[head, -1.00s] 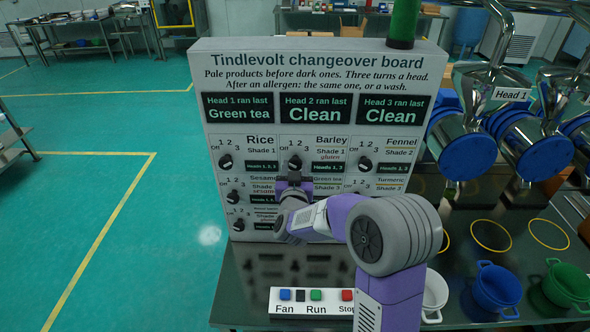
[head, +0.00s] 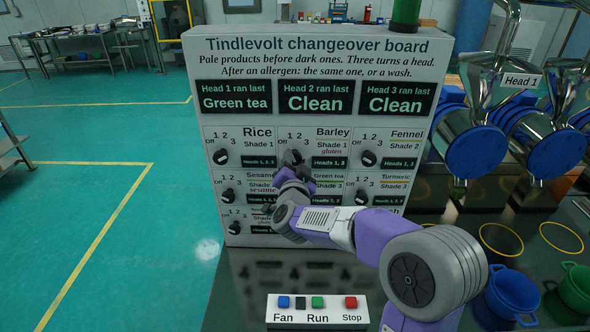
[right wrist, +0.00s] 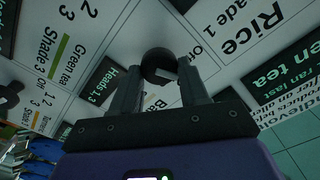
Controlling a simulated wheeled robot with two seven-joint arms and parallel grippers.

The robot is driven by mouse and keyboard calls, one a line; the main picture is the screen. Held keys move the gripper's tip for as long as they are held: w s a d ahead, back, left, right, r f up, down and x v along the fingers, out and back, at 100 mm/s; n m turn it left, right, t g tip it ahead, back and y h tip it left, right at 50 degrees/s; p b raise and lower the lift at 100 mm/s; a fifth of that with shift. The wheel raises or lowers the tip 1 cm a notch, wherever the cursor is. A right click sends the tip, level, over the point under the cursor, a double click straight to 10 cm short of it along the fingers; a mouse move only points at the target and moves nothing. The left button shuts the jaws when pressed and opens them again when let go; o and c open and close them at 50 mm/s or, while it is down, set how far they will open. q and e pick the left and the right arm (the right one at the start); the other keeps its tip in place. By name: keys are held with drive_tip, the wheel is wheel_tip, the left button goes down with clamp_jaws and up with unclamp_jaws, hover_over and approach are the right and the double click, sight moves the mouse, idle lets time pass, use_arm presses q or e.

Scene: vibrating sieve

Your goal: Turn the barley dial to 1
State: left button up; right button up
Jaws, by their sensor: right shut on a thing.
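The changeover board (head: 310,75) stands upright on the dark table. The barley dial (head: 292,157) is a round dark knob in the middle of the top row, partly hidden by my right gripper (head: 292,170). In the right wrist view the barley dial (right wrist: 157,64) sits between the fingertips of my right gripper (right wrist: 160,75), which is shut on it. Marks Off, 1, 2 and 3 surround the dial in the head view; which one it points to I cannot tell. My left gripper is not in view.
The rice dial (head: 221,157) and fennel dial (head: 369,158) flank the barley dial, with more dials below. A button box (head: 318,312) lies in front of the board. Steel sieve heads and pots (head: 508,297) stand at the right.

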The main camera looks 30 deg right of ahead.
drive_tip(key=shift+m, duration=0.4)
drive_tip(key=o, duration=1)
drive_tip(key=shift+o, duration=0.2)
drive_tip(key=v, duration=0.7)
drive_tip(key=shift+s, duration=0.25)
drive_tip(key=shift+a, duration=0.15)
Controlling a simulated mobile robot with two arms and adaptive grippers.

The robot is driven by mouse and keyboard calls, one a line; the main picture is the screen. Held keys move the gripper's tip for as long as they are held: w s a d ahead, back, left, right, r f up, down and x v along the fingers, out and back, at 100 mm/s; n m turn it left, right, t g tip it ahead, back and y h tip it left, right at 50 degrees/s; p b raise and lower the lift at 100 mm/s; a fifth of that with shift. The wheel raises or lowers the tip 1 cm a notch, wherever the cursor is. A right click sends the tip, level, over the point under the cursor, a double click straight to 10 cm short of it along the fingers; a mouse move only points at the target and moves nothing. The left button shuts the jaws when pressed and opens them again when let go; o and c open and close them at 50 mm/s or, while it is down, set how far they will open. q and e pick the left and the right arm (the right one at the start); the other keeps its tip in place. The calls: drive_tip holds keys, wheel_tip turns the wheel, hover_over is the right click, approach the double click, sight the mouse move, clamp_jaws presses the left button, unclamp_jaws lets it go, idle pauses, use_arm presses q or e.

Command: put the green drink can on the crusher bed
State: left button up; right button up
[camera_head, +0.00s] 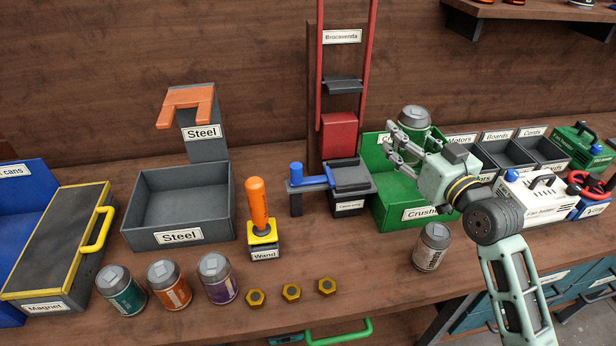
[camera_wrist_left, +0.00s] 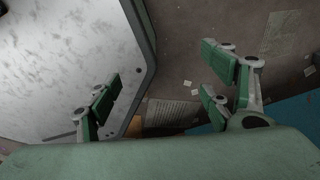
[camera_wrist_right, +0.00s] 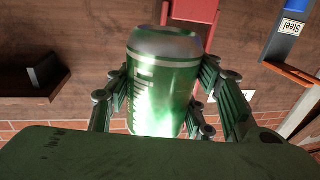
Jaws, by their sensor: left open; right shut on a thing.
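My right gripper (camera_head: 392,140) is shut on the green drink can (camera_wrist_right: 165,85) and holds it upright, with its grey top showing, over the green crusher bin (camera_head: 405,212). The can also shows in the head view (camera_head: 414,124), partly behind the fingers. The crusher, with a tall red frame and a red block (camera_head: 338,135), stands to the left of the can. Its low dark bed (camera_head: 350,180) lies in front, with a blue-handled lever (camera_head: 297,174) at its left side. No can lies on the bed. My left gripper (camera_wrist_left: 170,95) is open and empty, seen only in the left wrist view.
A teal can (camera_head: 121,291), an orange can (camera_head: 169,285), a purple can (camera_head: 218,279) and a grey can (camera_head: 432,247) stand in front. An orange-handled wand (camera_head: 257,205) stands left of the crusher, beside a grey Steel bin (camera_head: 182,239). Brass nuts (camera_head: 291,292) lie at the front edge.

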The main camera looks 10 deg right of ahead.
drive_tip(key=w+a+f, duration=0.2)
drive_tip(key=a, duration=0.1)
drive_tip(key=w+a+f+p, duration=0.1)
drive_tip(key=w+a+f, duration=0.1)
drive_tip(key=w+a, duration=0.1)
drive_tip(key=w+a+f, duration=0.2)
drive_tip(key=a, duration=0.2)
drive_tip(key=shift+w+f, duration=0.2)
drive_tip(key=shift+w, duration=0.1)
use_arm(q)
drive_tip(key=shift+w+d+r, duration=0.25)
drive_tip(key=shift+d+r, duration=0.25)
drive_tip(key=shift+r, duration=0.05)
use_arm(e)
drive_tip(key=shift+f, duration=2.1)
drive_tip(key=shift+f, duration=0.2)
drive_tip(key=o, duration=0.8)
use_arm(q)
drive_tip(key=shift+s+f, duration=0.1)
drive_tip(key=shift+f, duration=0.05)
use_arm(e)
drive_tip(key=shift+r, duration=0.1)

= = = = =

> **What the exercise asks**
Determine the number of lines in the listing that contain the string "grippers". Write that number and nothing else.

> **Correct response**
2